The next morning we skipped the planned tour to the Cu Chi tunnels and instead spent the day exploring the city – and probably far too much time in the local markets. Elaine managed to buy 6 pairs of shoes and collectively we bought some other stuff as well. For the record only the Vietnamese government and maps use the politically correct name of Ho Chi Minh City. Everyboy else calls it Saigon, including the people that live there. Some people in the North do use the politically correct name – probably more from habit than anything else.

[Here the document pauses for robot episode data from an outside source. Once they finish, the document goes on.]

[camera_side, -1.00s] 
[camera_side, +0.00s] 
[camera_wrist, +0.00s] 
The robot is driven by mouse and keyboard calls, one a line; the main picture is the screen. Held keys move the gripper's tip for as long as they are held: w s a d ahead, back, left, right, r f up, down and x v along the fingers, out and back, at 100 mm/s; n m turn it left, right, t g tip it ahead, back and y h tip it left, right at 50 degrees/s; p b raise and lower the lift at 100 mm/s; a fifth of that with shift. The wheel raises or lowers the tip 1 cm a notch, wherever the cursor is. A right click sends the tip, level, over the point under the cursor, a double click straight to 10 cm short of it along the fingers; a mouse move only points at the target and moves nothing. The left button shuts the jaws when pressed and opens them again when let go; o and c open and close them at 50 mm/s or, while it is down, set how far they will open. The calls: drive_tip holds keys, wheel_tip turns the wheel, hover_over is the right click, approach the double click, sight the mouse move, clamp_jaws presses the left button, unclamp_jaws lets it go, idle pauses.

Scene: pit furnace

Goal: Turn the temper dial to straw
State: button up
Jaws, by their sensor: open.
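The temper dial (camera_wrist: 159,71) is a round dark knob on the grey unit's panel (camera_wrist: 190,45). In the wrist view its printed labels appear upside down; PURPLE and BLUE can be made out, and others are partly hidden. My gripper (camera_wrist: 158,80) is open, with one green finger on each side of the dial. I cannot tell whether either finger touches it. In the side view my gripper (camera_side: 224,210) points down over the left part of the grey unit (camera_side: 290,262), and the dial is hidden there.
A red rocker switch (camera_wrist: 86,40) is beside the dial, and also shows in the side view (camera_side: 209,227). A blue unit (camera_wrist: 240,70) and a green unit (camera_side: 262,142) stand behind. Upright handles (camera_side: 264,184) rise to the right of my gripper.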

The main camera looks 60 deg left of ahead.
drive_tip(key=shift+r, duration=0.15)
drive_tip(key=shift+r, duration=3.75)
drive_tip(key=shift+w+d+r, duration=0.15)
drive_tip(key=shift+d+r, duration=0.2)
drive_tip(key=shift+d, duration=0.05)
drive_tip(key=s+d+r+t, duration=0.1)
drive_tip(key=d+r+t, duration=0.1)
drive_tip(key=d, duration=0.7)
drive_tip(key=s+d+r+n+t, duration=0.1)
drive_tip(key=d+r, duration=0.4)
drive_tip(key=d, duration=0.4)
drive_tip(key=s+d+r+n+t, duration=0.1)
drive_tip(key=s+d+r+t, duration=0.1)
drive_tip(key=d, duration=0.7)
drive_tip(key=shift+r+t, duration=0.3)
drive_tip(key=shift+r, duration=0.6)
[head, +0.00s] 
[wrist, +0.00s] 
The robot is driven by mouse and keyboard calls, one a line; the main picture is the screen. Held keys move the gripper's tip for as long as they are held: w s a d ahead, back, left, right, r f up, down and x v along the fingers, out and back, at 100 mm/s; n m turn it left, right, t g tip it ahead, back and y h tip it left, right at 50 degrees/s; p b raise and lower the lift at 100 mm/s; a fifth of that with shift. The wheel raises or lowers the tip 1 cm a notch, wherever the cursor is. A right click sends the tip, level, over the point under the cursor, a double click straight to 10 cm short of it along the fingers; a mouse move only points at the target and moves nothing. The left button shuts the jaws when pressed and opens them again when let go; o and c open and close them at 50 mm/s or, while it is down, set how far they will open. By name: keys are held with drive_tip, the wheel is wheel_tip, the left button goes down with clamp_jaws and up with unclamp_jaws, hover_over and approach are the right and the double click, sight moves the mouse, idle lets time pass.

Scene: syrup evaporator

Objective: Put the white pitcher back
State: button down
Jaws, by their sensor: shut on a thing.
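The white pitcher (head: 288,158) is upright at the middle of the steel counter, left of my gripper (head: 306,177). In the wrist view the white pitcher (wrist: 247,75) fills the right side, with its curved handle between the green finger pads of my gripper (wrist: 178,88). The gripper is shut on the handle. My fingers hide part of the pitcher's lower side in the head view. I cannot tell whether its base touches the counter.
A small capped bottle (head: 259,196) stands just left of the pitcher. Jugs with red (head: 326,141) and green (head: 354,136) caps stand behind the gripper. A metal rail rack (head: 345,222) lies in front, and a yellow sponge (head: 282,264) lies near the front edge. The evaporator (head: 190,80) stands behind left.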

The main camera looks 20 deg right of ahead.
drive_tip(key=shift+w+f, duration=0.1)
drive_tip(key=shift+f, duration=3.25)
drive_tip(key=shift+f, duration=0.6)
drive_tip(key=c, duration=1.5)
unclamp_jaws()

The following day we did a tour to the Mekong Delta which was a great insight into the traditional lifestyle and also showed us just how dependent they are on water and agriculture. And in case you’re wondering: yes we did eat the fish and it was absolutely delicious. On the way there we drove past the site of the new city centre. This is still in the planning phase (although the ground has been levelled). The goverment has decided that it would be too hard to upgrade and update the existing infrastructure so they are going to build a new city centre – just a few miles outside of the existing city.

That evening we went into a restuarant at random (after another trip to the market) and were shocked to discover that it was Italian. No clues in the name. As we were starved we stayed anyway and had yet another great meal. This was our last night in Vietnam and we made the compulsory trip up to the pool deck for a couple of drinks and a last look around.

The following morning it was off to the very modern airport (with loads of very expensive duty free shops and huge plasma monitors everywhere) for the short flight to Cambodia.